My adventure started the day that I held a four week old Wood Duck in my hands. When I arrived at Brick Pond in Owego, NY that day in mid-August I spotted a young Wood Duck out in the middle of the water. At first I was excited to see the duck and that it appeared to be bathing. However, as I started to raise my camera I realized it was not bathing but was struggling to free itself from weeds that had caught its leg beneath the water. At that point all thoughts of photography left my mind; I returned my camera to my jeep and waded, butt deep, through the mucky, filthy pond water to try to help the duck.
I am happy to report that I was able to free the young Woodie. Once freed of its tether the duck swam away from me with haste and disappeared into the weeds. I didn’t take any photos that day, but the memory of that warm, vulnerable duck in my hands left me with a feeling of awe and sympathy toward its tenuous fight for survival.
It was a few weeks after that experience that I finally returned back to Brick Pond. I wanted to learn more about these ducks. Plus, I had never even seen a Wood Duck in breeding plumage. So I had decided to try to capture some of their beauty and behaviors with my camera.
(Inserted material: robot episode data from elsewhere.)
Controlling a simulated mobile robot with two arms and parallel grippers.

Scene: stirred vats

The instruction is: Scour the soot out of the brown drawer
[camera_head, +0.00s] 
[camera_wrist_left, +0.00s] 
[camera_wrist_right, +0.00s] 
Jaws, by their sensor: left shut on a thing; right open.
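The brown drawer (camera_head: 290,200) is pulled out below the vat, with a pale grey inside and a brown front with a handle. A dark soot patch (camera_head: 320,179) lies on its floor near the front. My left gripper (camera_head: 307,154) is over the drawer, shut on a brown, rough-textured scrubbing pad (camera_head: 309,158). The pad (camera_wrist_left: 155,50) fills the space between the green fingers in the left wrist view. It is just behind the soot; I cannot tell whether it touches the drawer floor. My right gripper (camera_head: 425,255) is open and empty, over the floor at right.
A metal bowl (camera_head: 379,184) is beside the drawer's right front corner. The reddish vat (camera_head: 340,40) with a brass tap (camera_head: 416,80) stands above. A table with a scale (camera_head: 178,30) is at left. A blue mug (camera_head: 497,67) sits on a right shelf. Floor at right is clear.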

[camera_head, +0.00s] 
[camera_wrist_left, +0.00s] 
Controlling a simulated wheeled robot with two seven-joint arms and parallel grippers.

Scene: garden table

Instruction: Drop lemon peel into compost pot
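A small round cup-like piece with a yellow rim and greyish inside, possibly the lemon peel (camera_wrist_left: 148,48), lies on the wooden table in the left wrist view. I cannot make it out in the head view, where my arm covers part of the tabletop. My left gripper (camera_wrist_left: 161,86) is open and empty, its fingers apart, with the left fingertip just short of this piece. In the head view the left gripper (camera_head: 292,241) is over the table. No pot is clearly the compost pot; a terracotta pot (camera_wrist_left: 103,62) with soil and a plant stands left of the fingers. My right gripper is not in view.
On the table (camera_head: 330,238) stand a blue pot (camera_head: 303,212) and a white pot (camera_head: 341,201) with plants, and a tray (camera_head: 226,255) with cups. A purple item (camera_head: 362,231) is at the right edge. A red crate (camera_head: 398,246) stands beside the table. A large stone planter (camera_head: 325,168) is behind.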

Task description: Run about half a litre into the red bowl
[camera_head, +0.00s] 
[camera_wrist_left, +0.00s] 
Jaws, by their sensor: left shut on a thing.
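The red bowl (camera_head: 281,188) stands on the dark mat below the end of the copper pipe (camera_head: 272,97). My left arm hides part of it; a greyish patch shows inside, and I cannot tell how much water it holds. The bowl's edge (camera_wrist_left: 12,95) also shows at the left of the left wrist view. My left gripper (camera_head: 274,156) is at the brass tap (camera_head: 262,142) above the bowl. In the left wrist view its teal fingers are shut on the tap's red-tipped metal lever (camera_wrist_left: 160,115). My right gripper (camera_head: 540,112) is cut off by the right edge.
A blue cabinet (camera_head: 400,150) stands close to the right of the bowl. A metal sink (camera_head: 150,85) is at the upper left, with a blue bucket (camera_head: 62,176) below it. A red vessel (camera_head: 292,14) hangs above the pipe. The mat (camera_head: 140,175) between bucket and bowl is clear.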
My first visits back to the pond were mostly futile as these ducks are extremely skittish and they nearly always saw me before I saw them. Even when I was able to discreetly observe them it was at such a great distance that my images left me wanting more.
I finally worked my way off the trail through thick brush to find a location where I could observe the Wood Ducks without them detecting my presence. I found a spot where I attached a camouflage cloth to a tree, poked my lens through a hole in the cloth, and waited. The first time I tried this there was no activity for nearly two hours. However, I waited, and I waited, and I waited.
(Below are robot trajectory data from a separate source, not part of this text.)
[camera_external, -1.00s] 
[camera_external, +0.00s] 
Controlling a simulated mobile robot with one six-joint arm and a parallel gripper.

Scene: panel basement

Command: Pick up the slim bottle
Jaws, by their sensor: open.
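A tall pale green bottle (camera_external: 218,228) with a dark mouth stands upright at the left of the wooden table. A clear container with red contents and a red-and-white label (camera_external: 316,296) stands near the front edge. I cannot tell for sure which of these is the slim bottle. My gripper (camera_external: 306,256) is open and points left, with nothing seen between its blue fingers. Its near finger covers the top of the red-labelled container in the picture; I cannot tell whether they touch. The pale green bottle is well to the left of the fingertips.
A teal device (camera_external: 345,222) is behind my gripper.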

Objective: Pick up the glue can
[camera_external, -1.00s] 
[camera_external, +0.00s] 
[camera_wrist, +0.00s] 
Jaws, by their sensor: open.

Eventually, a couple of hen Wood Ducks swam out from a weeded part of the pond and stayed only briefly before returning into the thick weeds. Several minutes later two more hens came back out, followed by a drake, and once again they all returned back into the weeds. Another several minutes later and a group of more than 10 ducks, male and female, trickled out into the open areas of the pond. And they stayed! I watched and photographed while they swam around, acted out territorial disputes, hunted for food, ate, bathed, perched on logs, preened and eventually napped. Persistence had paid off and after that day I returned at every opportunity.
The pond has since frozen over and the Wood Ducks have left for the winter. But they will be back in the springtime and I hope to be right back in my blind to capture some more Wood Duck Adventures. In the meantime I will continue to share some of the highlights of my autumn adventures with these beautiful birds.